Eating W’s? How Cowboys DT Antwaun Woods developed from fringe NFL player to starter getting best of Jameis Winston

Eating W’s? How Cowboys DT Antwaun Woods developed from fringe NFL player to starter getting best of Jameis Winston

FRISCO, Texas – Antwaun Woods says the words rang in his ears anew every morning until training camp.

“There’s no reason why you shouldn’t be on an NFL team right now,” defensive coordinator Rod Marinelli had explained in May. “Don’t eat yourself out of the NFL.”

Woods took the message to heart.

“Not embarrassed, because I don’t have sensitive feelings,” the Cowboys starting defensive tackle told USA TODAY Sports. “But I was like, ‘I can’t let that be the reason I’m not successful.’

“Hell no.”

So Woods stopped drinking and eating late. He repeatedly ran 100-meter sprints. He lost the roughly 30 pounds Marinelli requested he shed. He did so in the same way he’d attacked each step of his journey from the gang violence of his Los Angeles neighborhood to the charter school where he became an a high school All-American, to USC and then to the Titans’ practice squad, and ultimately the Cowboys' first-team defense.

He vowed to adapt.

“You can give him $2 and throw him in the middle of Nebraska,” Chris Rizzo, Woods’ high school defensive coordinator, told USA TODAY Sports. “I guarantee you he’d be home in two days and be just fine.”

Rizzo would know. He was tasked with molding the talented freshman he poached from JV practices during hell week, only to wonder why Woods, who describes himself as a knucklehead at the time, was hesitant to trust his coaches. Soon Rizzo learned of Woods’ hour-long commutes to school on L.A. metro buses from Baldwin Village, where he says he grew up street-fighting and affiliated with gangs. “One of the bad kids,” Woods said, until a close call with law enforcement left him determined to seek a different life.

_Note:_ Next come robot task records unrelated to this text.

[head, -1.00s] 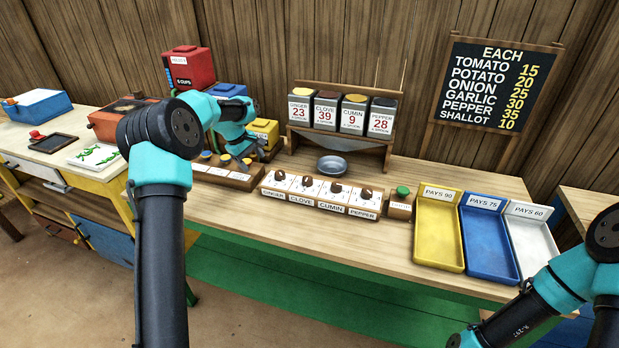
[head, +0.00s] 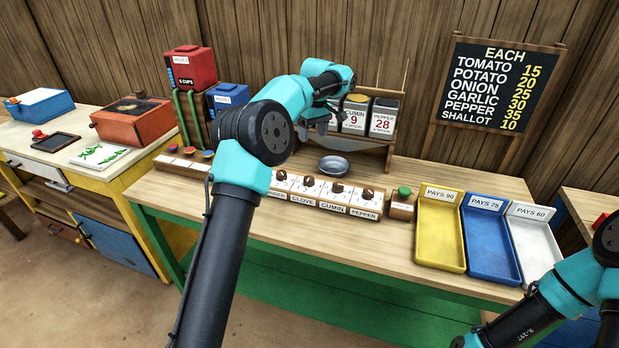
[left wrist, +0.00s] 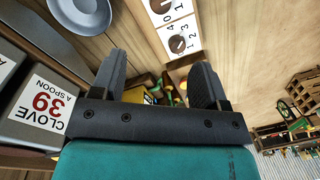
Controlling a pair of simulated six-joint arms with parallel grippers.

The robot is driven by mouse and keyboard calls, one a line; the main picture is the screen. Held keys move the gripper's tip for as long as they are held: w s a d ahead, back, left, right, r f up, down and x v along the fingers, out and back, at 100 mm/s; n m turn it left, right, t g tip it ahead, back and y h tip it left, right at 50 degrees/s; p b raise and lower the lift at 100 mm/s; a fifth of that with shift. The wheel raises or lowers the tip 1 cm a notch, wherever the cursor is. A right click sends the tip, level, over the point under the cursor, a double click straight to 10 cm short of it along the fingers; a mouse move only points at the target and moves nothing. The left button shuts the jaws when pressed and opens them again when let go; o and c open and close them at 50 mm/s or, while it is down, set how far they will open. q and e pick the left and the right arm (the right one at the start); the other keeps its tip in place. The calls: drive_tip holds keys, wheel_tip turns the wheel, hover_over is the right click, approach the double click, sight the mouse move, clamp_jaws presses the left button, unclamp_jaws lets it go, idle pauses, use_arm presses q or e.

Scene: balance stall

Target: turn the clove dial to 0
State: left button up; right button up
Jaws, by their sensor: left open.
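The clove dial (head: 308,181) is a small dark knob on a white face, second from the left in the row of dials on the wooden strip in the head view. Its setting is too small to read. My left gripper (head: 320,122) is open and empty, above and behind the dial row, in front of the spice canisters. In the left wrist view its two dark fingers (left wrist: 158,72) stand apart with nothing between them. Two dark knobs (left wrist: 178,43) on numbered white faces show beyond the fingers; which dials these are I cannot tell. My right gripper is out of view.
A grey bowl (head: 333,166) stands behind the dials, under the canister rack. The clove canister (left wrist: 45,105) is close beside my left gripper. A green button (head: 404,192) and yellow (head: 438,263), blue (head: 488,250) and white trays (head: 535,240) lie right of the dials.

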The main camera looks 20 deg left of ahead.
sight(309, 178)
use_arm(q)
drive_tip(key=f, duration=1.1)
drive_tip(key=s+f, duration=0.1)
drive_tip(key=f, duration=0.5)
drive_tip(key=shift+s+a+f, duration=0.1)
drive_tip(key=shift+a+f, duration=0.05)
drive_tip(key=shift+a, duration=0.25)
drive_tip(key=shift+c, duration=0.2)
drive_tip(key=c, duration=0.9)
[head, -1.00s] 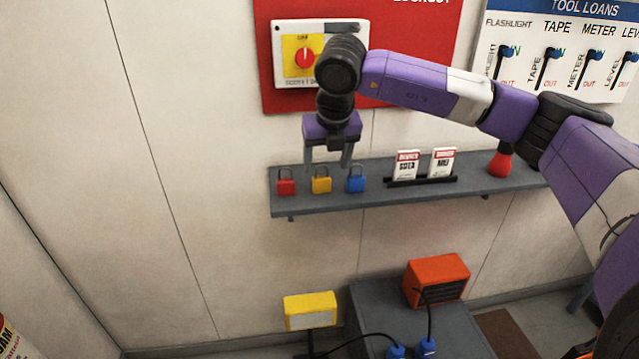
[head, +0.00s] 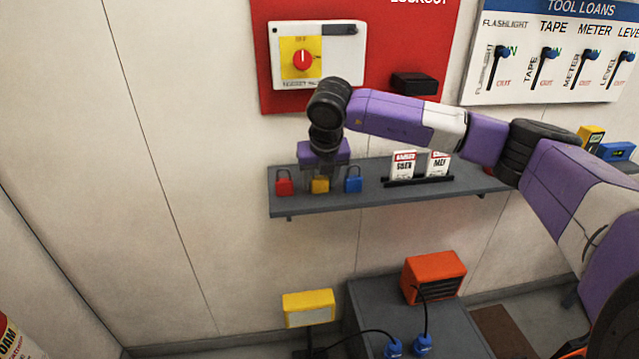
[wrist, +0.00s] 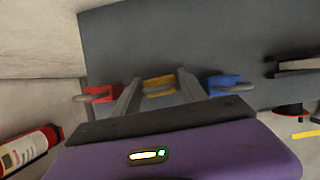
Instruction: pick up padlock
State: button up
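Three padlocks stand in a row on a grey wall shelf (head: 405,195): red (head: 284,187), yellow (head: 320,185) and blue (head: 353,185). My gripper (head: 321,177) is low over the yellow padlock, pointing down, and hides most of its shackle in the head view. In the wrist view, the yellow padlock (wrist: 159,84) lies between the two open fingers (wrist: 158,76), with a gap seen on each side. The red padlock (wrist: 102,94) is outside the left finger and the blue padlock (wrist: 224,84) outside the right finger.
Two danger tags (head: 404,165) stand in a black holder right of the blue padlock. A red lockout board (head: 385,75) with a rotary switch (head: 303,60) hangs above the shelf. A grey cabinet with an orange heater-like box (head: 434,277) is below.

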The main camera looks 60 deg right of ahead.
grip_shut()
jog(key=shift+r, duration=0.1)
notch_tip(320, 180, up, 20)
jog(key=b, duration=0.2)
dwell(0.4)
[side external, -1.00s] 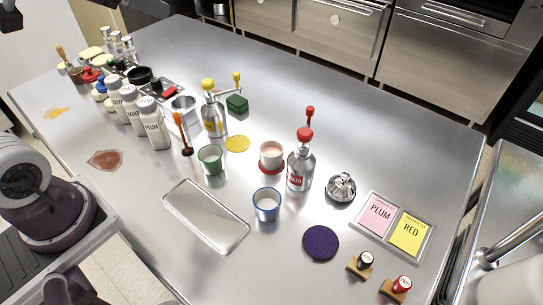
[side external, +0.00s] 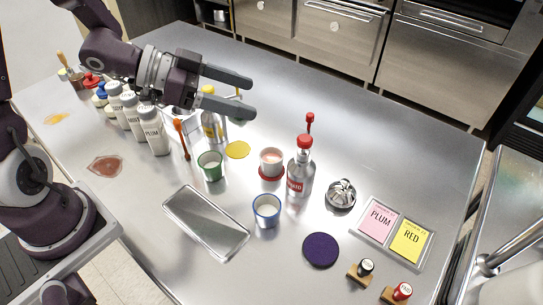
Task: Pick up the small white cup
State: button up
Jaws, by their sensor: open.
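Three small cups stand upright on the steel table. A white cup with a blue rim (side external: 266,211) is nearest the front. A white cup with a green band (side external: 210,166) stands to its upper left. A pale cup with pinkish contents (side external: 271,162) stands on a red disc, close beside the red-topped bottle (side external: 300,173). I cannot tell which is the small white cup meant. My gripper (side external: 253,97) is open and empty, with its fingers pointing right. It is above the table, apart from all three cups.
A metal tray (side external: 206,222) lies left of the blue-rimmed cup. A purple disc (side external: 321,250), a lidded metal pot (side external: 341,194) and a PLUM/RED card holder (side external: 360,229) are to the right. White bottles (side external: 153,131) crowd the left. The back right table is clear.

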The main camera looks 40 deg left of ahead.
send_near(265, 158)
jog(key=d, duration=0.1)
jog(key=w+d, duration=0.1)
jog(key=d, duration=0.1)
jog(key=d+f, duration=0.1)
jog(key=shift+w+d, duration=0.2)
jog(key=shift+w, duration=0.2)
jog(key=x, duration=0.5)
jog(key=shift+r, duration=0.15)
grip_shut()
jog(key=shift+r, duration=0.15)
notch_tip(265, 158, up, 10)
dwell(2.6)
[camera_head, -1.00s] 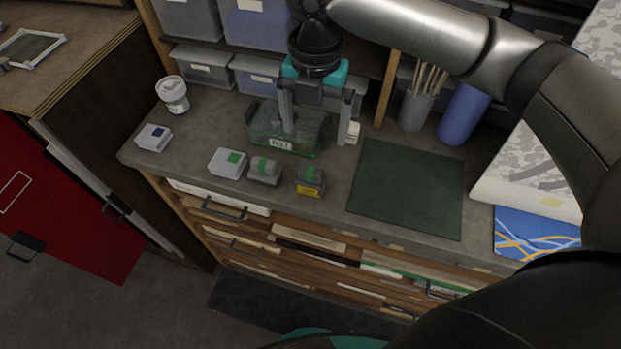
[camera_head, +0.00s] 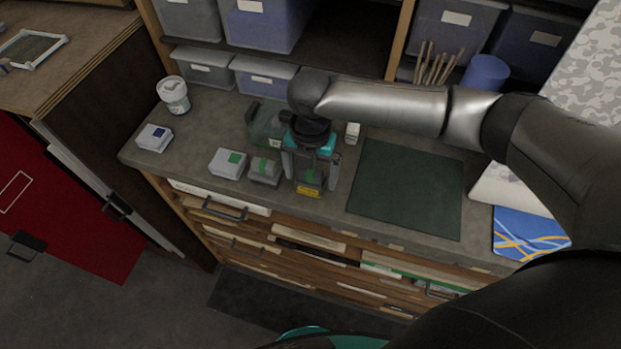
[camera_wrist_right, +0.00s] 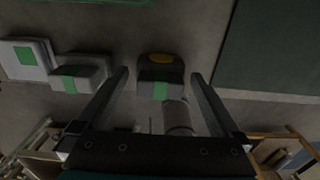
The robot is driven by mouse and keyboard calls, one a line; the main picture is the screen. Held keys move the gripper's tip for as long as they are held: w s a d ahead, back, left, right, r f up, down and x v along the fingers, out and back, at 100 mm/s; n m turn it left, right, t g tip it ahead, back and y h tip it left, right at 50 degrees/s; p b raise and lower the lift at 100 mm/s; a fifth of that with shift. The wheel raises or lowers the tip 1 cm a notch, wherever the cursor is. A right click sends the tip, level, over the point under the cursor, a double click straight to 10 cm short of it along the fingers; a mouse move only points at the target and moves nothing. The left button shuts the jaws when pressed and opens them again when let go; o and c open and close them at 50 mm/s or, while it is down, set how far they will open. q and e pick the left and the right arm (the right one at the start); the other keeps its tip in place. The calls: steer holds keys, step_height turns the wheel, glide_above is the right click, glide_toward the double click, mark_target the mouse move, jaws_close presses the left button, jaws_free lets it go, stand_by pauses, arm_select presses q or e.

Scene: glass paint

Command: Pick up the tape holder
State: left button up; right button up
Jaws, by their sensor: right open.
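A small dark block with a green stripe and a yellow label (camera_head: 308,190), possibly the tape holder, sits on the grey counter near its front edge. My right gripper (camera_head: 311,178) is open above it, pointing down, and partly hides it in the head view. In the right wrist view the dark block (camera_wrist_right: 160,72) lies between the two open fingertips (camera_wrist_right: 160,76), with a gap on each side. I cannot tell how far the fingers are above the counter. My left gripper is not in view.
A grey block with a green stripe (camera_head: 264,171) and a white-grey box with a green square (camera_head: 228,163) stand close to the left. A translucent green box (camera_head: 265,122) is behind, partly hidden by my arm. A dark green mat (camera_head: 405,190) lies clear to the right.

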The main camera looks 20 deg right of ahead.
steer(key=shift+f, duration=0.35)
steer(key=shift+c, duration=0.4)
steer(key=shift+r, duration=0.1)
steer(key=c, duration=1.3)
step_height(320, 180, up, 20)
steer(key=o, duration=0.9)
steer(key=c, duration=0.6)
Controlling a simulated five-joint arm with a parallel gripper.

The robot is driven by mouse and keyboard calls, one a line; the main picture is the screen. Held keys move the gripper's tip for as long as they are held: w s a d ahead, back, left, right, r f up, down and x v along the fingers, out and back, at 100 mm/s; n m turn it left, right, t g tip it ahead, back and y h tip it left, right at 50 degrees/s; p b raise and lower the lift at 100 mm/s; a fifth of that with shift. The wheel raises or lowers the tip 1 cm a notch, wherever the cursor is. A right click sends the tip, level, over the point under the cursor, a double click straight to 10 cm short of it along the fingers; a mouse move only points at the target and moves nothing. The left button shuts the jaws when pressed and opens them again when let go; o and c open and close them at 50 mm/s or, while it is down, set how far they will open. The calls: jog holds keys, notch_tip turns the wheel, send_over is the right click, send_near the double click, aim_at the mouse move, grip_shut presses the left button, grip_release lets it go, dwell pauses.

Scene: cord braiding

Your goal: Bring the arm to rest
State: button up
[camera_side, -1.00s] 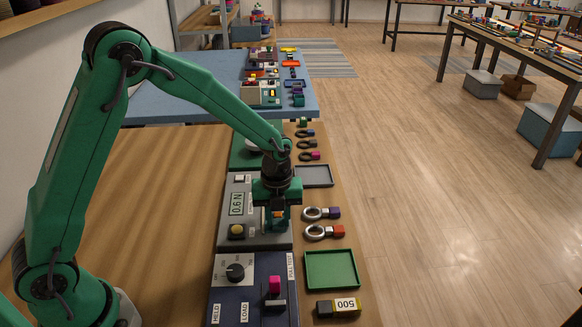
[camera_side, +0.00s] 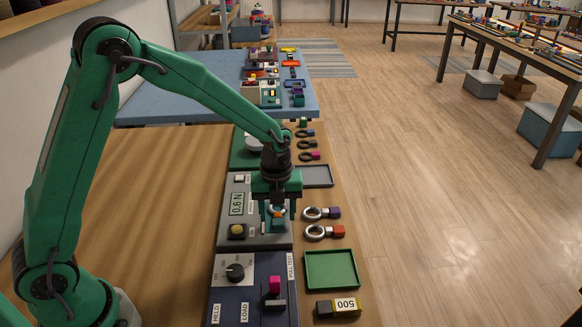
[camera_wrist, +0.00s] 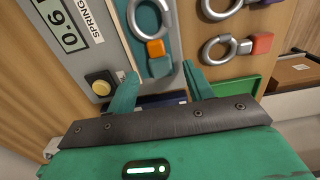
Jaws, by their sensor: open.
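My gripper (camera_side: 277,208) points down over the grey panel with the 0.6 N readout (camera_side: 237,204). In the wrist view its two teal fingers (camera_wrist: 160,69) are apart with nothing held between them. A grey ring with an orange block (camera_wrist: 155,48) lies in a teal holder on the panel, just beyond the fingertips. In the side view the orange block (camera_side: 278,214) shows between the fingers, and the rest of the ring is partly hidden.
Two rings, one with a purple block (camera_side: 333,212) and one with a red block (camera_side: 338,231), lie right of the panel. A green tray (camera_side: 331,269), a 500 weight (camera_side: 346,305) and a dark blue dial panel (camera_side: 222,302) are nearer. The left of the wooden table (camera_side: 160,200) is clear.

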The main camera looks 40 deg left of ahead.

He channeled that aggression into excelling as a four-year starter on Taft High School’s offensive and defensive lines. As a nose tackle, he regularly staved off doubles teams. At times, opponents sent their center and two guards his way without luck, says Matt Kerstetter, Taft’s former head coach.

But the teenager who won chess trophies at the park and disrupted team meetings yelling out defensive backs’ coverages before they could answer was academically disinterested. He arrived at his last semester of high school eight credits short of eligibility to be eligible for USC.

Woods piled two night classes atop six courses at Taft that spring, emerging with seven A’s and one B. Four years later, he earned his family’s first college degree. His dad, whom friends and family call Big Phil, said Woods’ bachelor’s in sociology meant “everything.”

“I was a success at something,” Woods' father said. “He’ll never have to fall victim to doing other things in life that can get you caught up. My son will never have to worry about what type of job he’s qualified for.”

But Woods still wondered: Could he prove he was qualified to be an NFL starter?

A futile draft in 2016 didn’t deliver the answer Woods sought. Despite starting four years and earning All-Pac-12 First-Team honors, he wasn’t selected. Woods signed with the Titans but said he didn’t fit well in their 3-4 scheme. He played just 17 snaps in one game through two seasons.

Even that lone appearance was fueled in part, his agent told him, by the Cowboys trying to claim him off Tennessee’s practice squad ahead of a 2016 playoff run. Marinelli says he had Woods on his radar for years thanks to Orgeron.

When the Titans cut Woods in May, Marinelli called.

By Aug. 4 at training camp, Woods was making waves.

He exploded so quickly off the line in a one-on-one drill against Pro Bowl center Travis Frederick that both tumbled to the ground. Frederick regained his footing and hovered over Woods with a retort. Woods retaliated with punches. Teammates rushed in to the fray.